Corporate Responsibility

Why landlord-tenant collaboration is the key to more sustainable shopping centers

Posted by: Will Teichman Will Teichman
on February 7, 2014

Reprinted by permission of SCT, a publication of ICSC.

Those who have worked on the front lines of sustainability over the past several years have seen it evolve from an emerging idea to a permanent reality for the industry. Rising investor expectations, new municipal requirements, shifting consumer preferences, and the economic necessities of the Great Recession have all contributed to this change. More than a compliance obligation, sustainability is an opportunity for shopping center owners and retailers to rethink their operations. This includes developing a better understanding of the direct environmental impact of their businesses, as well as the impact their suppliers and customers have. The great news for many of us is that sustainable improvements can be good for business, in terms of both short-term financial performance and the long-term health and vitality of an enterprise.

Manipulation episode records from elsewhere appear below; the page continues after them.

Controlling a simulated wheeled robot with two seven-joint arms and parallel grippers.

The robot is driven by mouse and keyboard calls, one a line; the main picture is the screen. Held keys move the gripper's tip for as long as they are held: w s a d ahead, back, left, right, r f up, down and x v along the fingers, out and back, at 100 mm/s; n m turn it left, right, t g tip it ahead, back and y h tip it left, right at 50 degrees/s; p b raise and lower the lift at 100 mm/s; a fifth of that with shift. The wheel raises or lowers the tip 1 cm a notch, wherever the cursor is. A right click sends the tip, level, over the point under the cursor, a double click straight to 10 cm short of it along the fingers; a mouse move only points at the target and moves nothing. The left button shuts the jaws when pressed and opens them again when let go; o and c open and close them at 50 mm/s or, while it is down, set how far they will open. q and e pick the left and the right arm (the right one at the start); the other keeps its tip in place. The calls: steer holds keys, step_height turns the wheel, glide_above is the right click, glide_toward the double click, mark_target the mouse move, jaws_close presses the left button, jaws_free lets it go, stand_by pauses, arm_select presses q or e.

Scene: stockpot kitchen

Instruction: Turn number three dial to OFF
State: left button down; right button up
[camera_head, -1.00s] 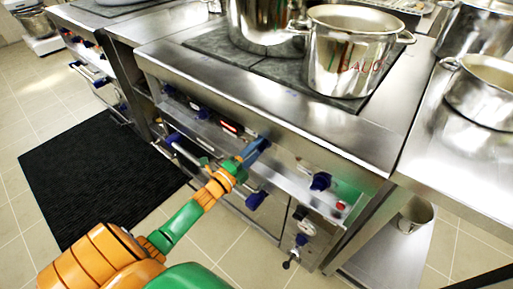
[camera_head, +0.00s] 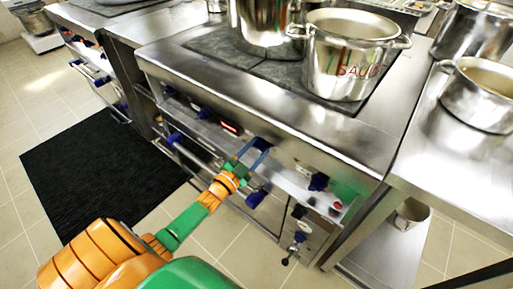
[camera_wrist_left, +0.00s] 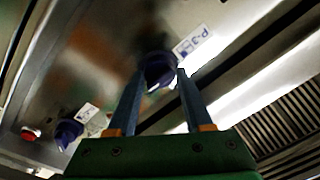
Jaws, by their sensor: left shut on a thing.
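The number three dial is a dark blue knob (camera_wrist_left: 157,70) on the stove's steel front panel, beside a white label reading P3 in the left wrist view. My left gripper (camera_wrist_left: 160,73) is shut on this knob, with one blue finger on each side. In the head view my left gripper (camera_head: 256,147) reaches the panel below the stove edge, and its fingers mostly hide the knob. The exact angle of the dial's pointer cannot be read. My right gripper is not in view.
Another blue knob (camera_head: 319,181) and a red button (camera_head: 337,205) sit further right on the panel. Oven handles and lower knobs (camera_head: 257,198) lie below my gripper. A steel pot (camera_head: 340,75) stands on the stove top. A black mat (camera_head: 95,175) covers the floor at left.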

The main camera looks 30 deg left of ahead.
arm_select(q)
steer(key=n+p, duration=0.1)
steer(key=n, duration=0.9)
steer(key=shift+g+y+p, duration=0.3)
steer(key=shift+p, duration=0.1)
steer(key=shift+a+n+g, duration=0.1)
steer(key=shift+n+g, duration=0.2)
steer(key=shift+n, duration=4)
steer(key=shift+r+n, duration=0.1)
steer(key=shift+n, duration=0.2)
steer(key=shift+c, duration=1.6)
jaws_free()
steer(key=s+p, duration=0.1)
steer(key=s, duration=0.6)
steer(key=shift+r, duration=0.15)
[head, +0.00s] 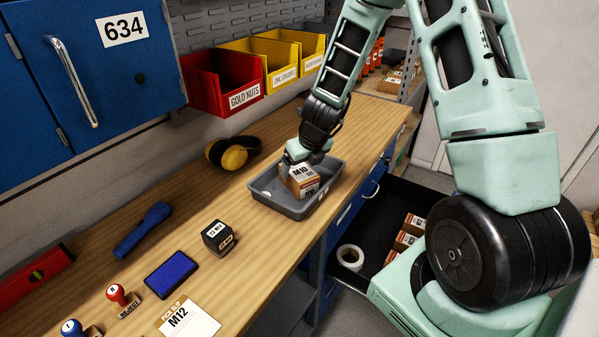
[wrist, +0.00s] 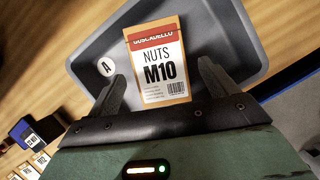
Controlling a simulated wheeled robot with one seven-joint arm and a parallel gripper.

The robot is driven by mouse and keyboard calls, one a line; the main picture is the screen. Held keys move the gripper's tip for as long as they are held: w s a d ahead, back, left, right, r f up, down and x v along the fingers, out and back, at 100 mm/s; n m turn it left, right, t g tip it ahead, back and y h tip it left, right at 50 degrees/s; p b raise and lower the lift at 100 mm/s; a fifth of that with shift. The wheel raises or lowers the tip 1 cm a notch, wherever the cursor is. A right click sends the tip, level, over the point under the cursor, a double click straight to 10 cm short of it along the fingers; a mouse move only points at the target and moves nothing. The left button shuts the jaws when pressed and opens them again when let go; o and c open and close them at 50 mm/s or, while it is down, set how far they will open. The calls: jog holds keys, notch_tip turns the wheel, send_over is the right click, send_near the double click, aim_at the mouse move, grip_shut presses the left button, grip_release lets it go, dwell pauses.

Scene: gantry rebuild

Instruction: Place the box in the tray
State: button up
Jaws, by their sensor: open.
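The box (head: 302,181) is a small carton labelled M10, and in the wrist view the box (wrist: 158,65) reads "NUTS M10" with a red band. It is inside the grey tray (head: 283,207), which stands on the wooden bench near its front edge. The tray also shows in the wrist view (wrist: 97,45) with a round "A" sticker. My gripper (head: 300,160) is over the tray at the box. In the wrist view my gripper (wrist: 158,90) has its fingers apart, one on each side of the box's near end, with gaps visible.
Ear defenders (head: 233,152), a blue torch (head: 142,229), a black box (head: 218,236), an ink pad (head: 171,273) and stamps (head: 122,296) lie on the bench. Red and yellow bins (head: 222,82) hang behind. An open drawer (head: 384,222) with cartons and tape is below right.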

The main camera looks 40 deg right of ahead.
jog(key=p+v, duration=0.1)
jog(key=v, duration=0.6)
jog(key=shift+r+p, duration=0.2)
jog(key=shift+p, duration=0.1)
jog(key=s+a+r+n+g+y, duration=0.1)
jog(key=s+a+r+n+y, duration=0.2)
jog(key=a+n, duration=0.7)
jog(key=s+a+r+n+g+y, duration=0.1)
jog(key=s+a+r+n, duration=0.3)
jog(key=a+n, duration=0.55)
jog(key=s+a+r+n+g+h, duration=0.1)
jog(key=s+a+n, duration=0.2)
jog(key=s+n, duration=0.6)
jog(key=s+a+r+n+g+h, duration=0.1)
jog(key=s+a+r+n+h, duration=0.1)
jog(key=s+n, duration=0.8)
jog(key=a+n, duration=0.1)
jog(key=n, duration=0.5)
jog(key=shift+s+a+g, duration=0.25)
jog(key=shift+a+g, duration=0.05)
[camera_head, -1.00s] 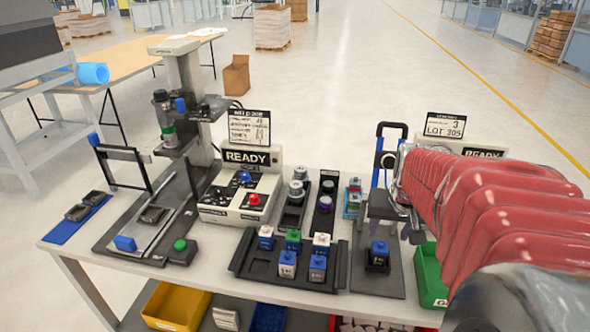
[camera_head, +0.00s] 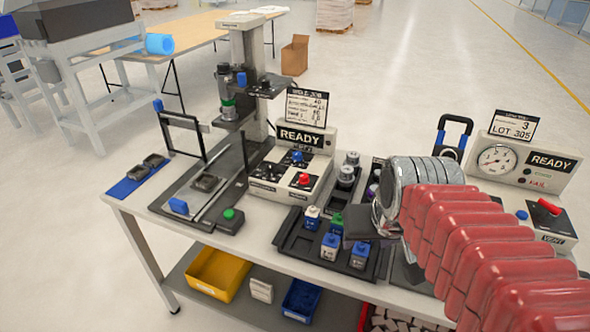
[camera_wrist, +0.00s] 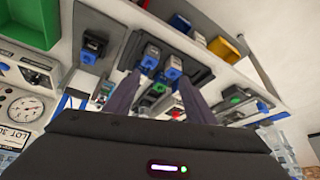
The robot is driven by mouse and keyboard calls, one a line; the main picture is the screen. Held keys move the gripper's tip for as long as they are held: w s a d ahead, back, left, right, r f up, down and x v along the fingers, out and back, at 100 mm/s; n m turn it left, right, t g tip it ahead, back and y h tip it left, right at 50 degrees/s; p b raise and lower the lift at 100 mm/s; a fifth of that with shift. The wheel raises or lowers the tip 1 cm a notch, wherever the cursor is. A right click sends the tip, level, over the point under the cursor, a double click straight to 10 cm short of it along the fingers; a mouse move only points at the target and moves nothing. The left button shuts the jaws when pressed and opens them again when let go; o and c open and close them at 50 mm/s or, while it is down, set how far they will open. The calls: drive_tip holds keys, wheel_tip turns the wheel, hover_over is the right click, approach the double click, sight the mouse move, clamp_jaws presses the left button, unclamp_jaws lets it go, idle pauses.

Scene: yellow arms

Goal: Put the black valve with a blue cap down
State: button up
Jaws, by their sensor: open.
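The black valve with a blue cap (camera_wrist: 93,44) stands on a dark mat (camera_wrist: 116,38), upper left in the wrist view; my arm hides it in the head view. My gripper (camera_wrist: 160,80) is open and empty, its two dark fingers apart. In the wrist view the fingers point towards the black tray (camera_wrist: 203,78) holding several small valves, including a blue one (camera_wrist: 151,60). In the head view my gripper (camera_head: 366,228) hangs over the right end of that tray (camera_head: 290,238), away from the black valve's mat.
A READY box (camera_head: 268,172) with buttons and a press stand (camera_head: 247,75) are behind the tray. A gauge box (camera_head: 497,160) is at the right. A yellow bin (camera_head: 218,274) and a blue bin (camera_head: 302,300) sit on the lower shelf. A green bin (camera_wrist: 30,20) shows in the wrist view.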

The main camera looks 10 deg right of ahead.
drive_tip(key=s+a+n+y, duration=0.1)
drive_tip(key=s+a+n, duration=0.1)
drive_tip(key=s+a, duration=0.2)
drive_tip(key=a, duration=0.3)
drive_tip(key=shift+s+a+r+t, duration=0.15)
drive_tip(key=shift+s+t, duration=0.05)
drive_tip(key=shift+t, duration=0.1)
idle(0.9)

We have implemented a series of sustainability measures over the past few years at Kimco. Our focus started in those areas where we have the greatest control. We streamlined the management of common areas by raising the energy efficiency of parking lot systems, for instance, and we have improved back-office sustainability. We have also supplied solar-generated power and waste management services to our tenants.

Looking to the future, it is clear that unlocking many of the remaining sustainability opportunities within shopping centers will require greater collaboration between landlords and tenants. Shopping centers, unlike offices or other types of commercial buildings, have a greater division of control and responsibility between landlords and tenants when it comes to the build-out of spaces and the ongoing management of building interiors and exteriors. Lease structures reflect historical preferences of retail landlords and tenants, including who is responsible for building improvements and ongoing utility costs. But these terms evolved during an era when sustainability was not yet a priority for either side.

Today landlords and tenants are under increasing pressure to effectively manage operating expenses, such as utility costs, and to meet various new requirements. Landlords, for instance, must adhere to green building standards and mandatory energy disclosure laws. As expectations and norms adjust, so will the ways that we divide or share responsibilities.

The world will not change overnight, but signs indicate that progress is being made. ICSC has teamed up with the Retail Industry Leaders Association to facilitate a dialogue between large landlords and tenants on these issues. Several important pilots have emerged from this effort, including an innovative mall recycling program and an effort to pursue energy efficiency within small-shop retail spaces. This year the Department of Energy’s Better Buildings Alliance will launch a green leasing program that will recognize landlords, tenants, and brokers who are advancing lease-based solutions to common sustainability roadblocks.

Big challenges rarely have easy solutions, and sustainability is no different. As business partners whose successes are inextricably linked, landlords and tenants must work together to solve sustainability challenges and unlock related opportunities.